WHAT IS ASKED: Repeat the records below exactly, leaving out every picture.

TASK DATA:
★ ★ ★ ★ ★ ★ ★
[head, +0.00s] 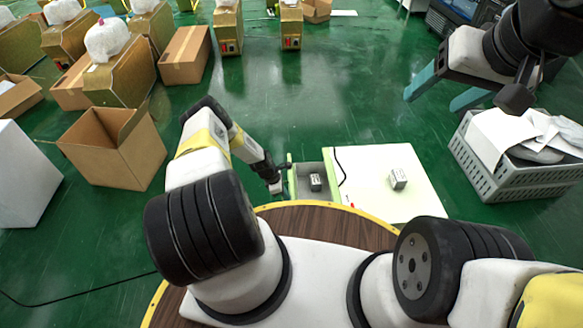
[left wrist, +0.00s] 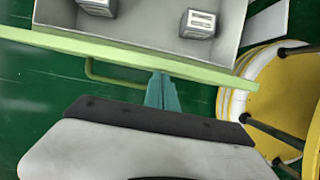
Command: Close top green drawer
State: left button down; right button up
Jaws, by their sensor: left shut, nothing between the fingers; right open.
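The top green drawer stands open at the left side of the white cabinet (head: 350,160), its grey inside showing. Its green front (head: 291,178) crosses the left wrist view (left wrist: 140,55) as a long light green edge. A small box (head: 315,182) lies in the drawer; the left wrist view shows two boxes inside, one whole (left wrist: 198,23) and one cut by the frame edge. My left gripper (head: 276,187) is shut and empty, just outside the drawer front. Its teal fingertips (left wrist: 162,90) meet the green front's edge in the picture; contact is unclear. My right gripper (head: 445,92) is open and empty, at upper right.
A small box (head: 398,178) sits on the cabinet top. A grey crate (head: 515,180) with white papers stands to the right. An open cardboard box (head: 112,148) is on the left. A green handle (left wrist: 92,70) shows below the drawer edge.

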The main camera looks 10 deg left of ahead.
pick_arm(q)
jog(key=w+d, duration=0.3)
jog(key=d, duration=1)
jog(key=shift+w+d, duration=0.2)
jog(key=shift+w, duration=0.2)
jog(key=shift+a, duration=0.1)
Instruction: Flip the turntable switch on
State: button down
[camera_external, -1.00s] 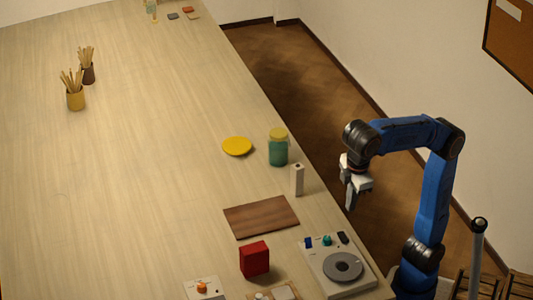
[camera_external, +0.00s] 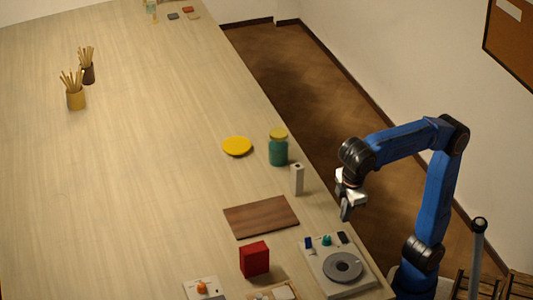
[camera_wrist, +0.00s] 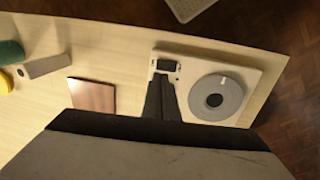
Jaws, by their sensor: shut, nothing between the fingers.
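The turntable base (camera_external: 312,262) is a pale box near the table's front right corner, with a grey round platter (camera_external: 342,267) on top. Along its far edge sit a blue part (camera_external: 309,242), a teal knob (camera_external: 327,240) and a black rocker-like part (camera_external: 343,237); I cannot tell which is the switch or its position. My gripper (camera_external: 346,212) is shut and empty, above and beyond that edge. In the wrist view my gripper (camera_wrist: 160,88) points at the base (camera_wrist: 232,55), just below a dark part in a pale frame (camera_wrist: 166,65). The platter (camera_wrist: 216,97) lies to its right. The fingers hide some controls.
A brown board (camera_external: 262,217), a white upright block (camera_external: 297,180), a teal jar with a yellow lid (camera_external: 278,149) and a yellow plate (camera_external: 237,146) stand nearby. A red box (camera_external: 254,259) is left of the turntable. The table's left side is mostly clear.

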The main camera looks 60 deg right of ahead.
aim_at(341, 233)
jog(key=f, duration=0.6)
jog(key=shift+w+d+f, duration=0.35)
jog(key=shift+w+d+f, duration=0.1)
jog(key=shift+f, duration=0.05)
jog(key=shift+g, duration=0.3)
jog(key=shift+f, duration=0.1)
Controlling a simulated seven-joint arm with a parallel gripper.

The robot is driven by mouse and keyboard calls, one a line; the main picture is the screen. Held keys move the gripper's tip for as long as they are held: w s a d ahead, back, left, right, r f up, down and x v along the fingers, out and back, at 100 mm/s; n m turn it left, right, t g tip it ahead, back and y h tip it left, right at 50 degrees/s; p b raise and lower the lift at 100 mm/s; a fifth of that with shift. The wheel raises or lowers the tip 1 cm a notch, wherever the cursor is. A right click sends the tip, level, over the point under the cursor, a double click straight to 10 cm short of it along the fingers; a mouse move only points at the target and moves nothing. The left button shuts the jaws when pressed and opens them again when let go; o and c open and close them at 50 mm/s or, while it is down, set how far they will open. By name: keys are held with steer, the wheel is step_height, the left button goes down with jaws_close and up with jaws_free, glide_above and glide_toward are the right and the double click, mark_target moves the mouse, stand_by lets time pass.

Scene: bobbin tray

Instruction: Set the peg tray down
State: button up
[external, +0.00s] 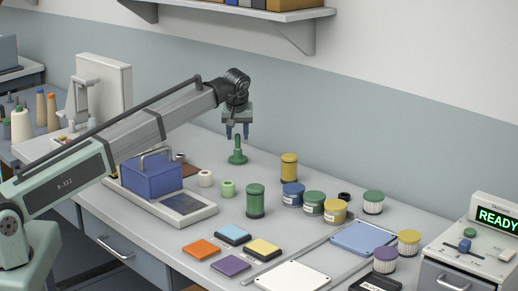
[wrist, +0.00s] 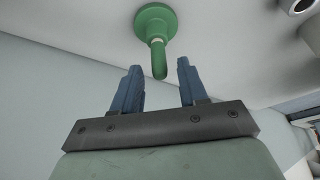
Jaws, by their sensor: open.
★ ★ ★ ★ ★ ★ ★
OUTPUT OF THE TASK:
[head, +0.00s] 
[left wrist, +0.00s] 
Command: Close top green drawer
State: left button down; right button up
Jaws, by their sensor: left shut, nothing between the fingers; right open.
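The top green drawer stands open at the left side of the white cabinet (head: 350,160), its grey inside showing. Its green front (head: 291,178) crosses the left wrist view (left wrist: 140,55) as a long light green edge. A small box (head: 315,182) lies in the drawer; the left wrist view shows two boxes inside, one whole (left wrist: 198,23) and one cut by the frame edge. My left gripper (head: 276,187) is shut and empty, just outside the drawer front. Its teal fingertips (left wrist: 162,90) meet the green front's edge in the picture; contact is unclear. My right gripper (head: 445,92) is open and empty, at upper right.
A small box (head: 398,178) sits on the cabinet top. A grey crate (head: 515,180) with white papers stands to the right. An open cardboard box (head: 112,148) is on the left. A green handle (left wrist: 92,70) shows below the drawer edge.

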The main camera looks 10 deg left of ahead.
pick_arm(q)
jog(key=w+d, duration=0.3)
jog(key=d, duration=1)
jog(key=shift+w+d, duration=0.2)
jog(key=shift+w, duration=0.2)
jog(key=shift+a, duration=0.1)
Instruction: Flip the turntable switch on
State: button down
[camera_external, -1.00s] 
[camera_external, +0.00s] 
[camera_wrist, +0.00s] 
Jaws, by their sensor: shut, nothing between the fingers.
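The turntable base (camera_external: 312,262) is a pale box near the table's front right corner, with a grey round platter (camera_external: 342,267) on top. Along its far edge sit a blue part (camera_external: 309,242), a teal knob (camera_external: 327,240) and a black rocker-like part (camera_external: 343,237); I cannot tell which is the switch or its position. My gripper (camera_external: 346,212) is shut and empty, above and beyond that edge. In the wrist view my gripper (camera_wrist: 160,88) points at the base (camera_wrist: 232,55), just below a dark part in a pale frame (camera_wrist: 166,65). The platter (camera_wrist: 216,97) lies to its right. The fingers hide some controls.
A brown board (camera_external: 262,217), a white upright block (camera_external: 297,180), a teal jar with a yellow lid (camera_external: 278,149) and a yellow plate (camera_external: 237,146) stand nearby. A red box (camera_external: 254,259) is left of the turntable. The table's left side is mostly clear.

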The main camera looks 60 deg right of ahead.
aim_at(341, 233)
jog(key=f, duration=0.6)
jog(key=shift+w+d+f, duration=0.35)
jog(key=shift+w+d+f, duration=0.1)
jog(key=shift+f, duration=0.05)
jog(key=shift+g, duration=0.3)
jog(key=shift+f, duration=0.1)
Controlling a simulated seven-joint arm with a parallel gripper.

The robot is driven by mouse and keyboard calls, one a line; the main picture is the screen. Held keys move the gripper's tip for as long as they are held: w s a d ahead, back, left, right, r f up, down and x v along the fingers, out and back, at 100 mm/s; n m turn it left, right, t g tip it ahead, back and y h tip it left, right at 50 degrees/s; p b raise and lower the lift at 100 mm/s; a fifth of that with shift. The wheel raises or lowers the tip 1 cm a notch, wherever the cursor is. A right click sends the tip, level, over the point under the cursor, a double click straight to 10 cm short of it along the fingers; a mouse move only points at the target and moves nothing. The left button shuts the jaws when pressed and opens them again when let go; o and c open and close them at 50 mm/s or, while it is down, set how far they will open. By name: keys are held with steer, the wheel is step_height, the left button goes down with jaws_close and up with jaws_free, glide_above and glide_toward are the right and the double click, mark_target moves the mouse, stand_by lets time pass.

Scene: bobbin tray

Instruction: Set the peg tray down
State: button up
[external, +0.00s] 
[wrist, +0.00s] 
Jaws, by their sensor: open.

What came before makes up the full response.